• insanın sevdiği iinsan ile gidebileceği en güzel, en huzur dolu yerlerden biri. kısacık, daracık ve taştan sokakların her biri bir evin bahçesinden geçiyor. her sokak kendine özgü, kimi denize nazır, kimi çiceklerle örülü, kiminde tarihi lahit var ve kiminde top oynayan neşeli çocuklar.

    insan buraya yalnız gitmemeli kesinlikle. o sokaklardan geçerken eline gelen çicekleri verebileceği, denize inen merdivenlerde elini tutabileceği ve kimseler yokken etrafta öpebileceği biri olmalı yanında

    ama daha da güzelı, ışıklar sönmüsken geceyarısında yıldızların altında sarılabileceği ve kayan yıldızları gösterebileceği biri olmalı yanında.

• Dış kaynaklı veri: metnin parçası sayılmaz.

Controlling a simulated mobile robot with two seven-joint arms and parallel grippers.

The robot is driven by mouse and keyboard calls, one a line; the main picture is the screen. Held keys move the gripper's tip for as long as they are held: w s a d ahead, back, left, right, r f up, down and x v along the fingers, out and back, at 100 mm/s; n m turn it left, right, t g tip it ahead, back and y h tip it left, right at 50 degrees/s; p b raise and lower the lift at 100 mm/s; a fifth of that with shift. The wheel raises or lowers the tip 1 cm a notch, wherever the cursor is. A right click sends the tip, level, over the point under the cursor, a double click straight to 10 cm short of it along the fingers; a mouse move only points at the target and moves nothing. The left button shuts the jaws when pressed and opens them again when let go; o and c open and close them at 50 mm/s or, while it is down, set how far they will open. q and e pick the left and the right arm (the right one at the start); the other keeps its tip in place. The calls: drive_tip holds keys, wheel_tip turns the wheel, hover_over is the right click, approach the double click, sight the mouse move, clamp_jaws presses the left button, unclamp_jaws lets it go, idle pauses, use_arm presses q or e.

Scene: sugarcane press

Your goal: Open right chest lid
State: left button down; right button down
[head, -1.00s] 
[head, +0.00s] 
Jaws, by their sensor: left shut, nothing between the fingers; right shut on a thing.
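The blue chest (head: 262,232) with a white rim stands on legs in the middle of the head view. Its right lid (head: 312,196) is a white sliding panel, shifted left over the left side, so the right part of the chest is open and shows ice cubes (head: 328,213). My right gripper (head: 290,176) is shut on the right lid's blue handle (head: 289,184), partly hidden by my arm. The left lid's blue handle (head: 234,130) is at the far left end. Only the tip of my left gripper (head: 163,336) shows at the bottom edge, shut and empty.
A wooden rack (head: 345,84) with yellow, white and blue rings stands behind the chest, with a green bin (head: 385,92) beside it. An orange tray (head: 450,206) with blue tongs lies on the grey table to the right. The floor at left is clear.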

    ne mutludur, buraya sevdiği insan ile gitmiş kişi. iyi ki gitmişiz...
  • tanrı tarafından şevke gelelim diye cennetten numune olarak gönderilmiş yurdum köyü.
    ama yinede bana göre intihar etmeyecekseniz veya kitap yazmayacaksınız bir günden fazla kalmanız gereksiz.
    tamam cennet gibi fakat sessizlik, huzur nereye kadar. uzun süre kalsam bir gece kafayı bulup, pompalı tüfekle bütün köyü gezip, önüme geleni vurabilirim gibi geldi bana. imara açık olmaması dolayısı ile köyde yalnızca 4 adet pansiyon var. altın kural ise ne olursa olsun sahil pansiyon'da kalınmaması ve yiyeceğiniz, içeceğiniz her şeyin fiyatını önceden sormanız gerektiği. bir de dünya'nın en büyük eşek arıları var onlara da dikkat edin.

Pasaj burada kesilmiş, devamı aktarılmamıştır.